-- START --
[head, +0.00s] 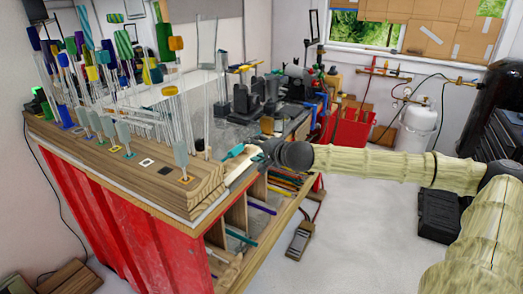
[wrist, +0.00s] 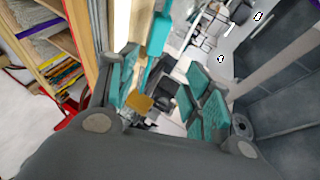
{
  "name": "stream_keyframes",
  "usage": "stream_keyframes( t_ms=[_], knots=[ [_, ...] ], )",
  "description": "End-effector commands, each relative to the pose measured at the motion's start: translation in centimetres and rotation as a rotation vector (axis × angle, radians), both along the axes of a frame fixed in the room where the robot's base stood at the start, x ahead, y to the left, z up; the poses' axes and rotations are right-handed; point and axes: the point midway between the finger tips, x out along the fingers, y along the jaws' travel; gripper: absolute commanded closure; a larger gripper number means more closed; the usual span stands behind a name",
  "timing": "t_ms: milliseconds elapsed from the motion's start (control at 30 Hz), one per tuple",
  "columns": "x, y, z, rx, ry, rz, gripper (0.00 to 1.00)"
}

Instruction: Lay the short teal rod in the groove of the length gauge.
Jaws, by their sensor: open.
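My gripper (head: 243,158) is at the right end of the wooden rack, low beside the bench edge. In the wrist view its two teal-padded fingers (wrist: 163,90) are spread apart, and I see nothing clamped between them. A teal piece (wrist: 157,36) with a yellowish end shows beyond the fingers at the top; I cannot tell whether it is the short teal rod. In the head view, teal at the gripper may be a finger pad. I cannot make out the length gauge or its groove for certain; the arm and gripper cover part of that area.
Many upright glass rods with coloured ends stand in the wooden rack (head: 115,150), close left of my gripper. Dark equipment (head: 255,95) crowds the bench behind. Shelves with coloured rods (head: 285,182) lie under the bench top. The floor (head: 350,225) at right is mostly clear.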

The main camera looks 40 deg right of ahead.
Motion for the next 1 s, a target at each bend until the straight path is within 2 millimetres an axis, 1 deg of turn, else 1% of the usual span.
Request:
-- END --
> Description of the task
Print exactly the lines from the one containing "ry, rz, gripper" to the one containing "Instruction: Lay the", both included, and nothing else.

> Expected answer
  "columns": "x, y, z, rx, ry, rz, gripper (0.00 to 1.00)"
}

Instruction: Lay the short teal rod in the groove of the length gauge.

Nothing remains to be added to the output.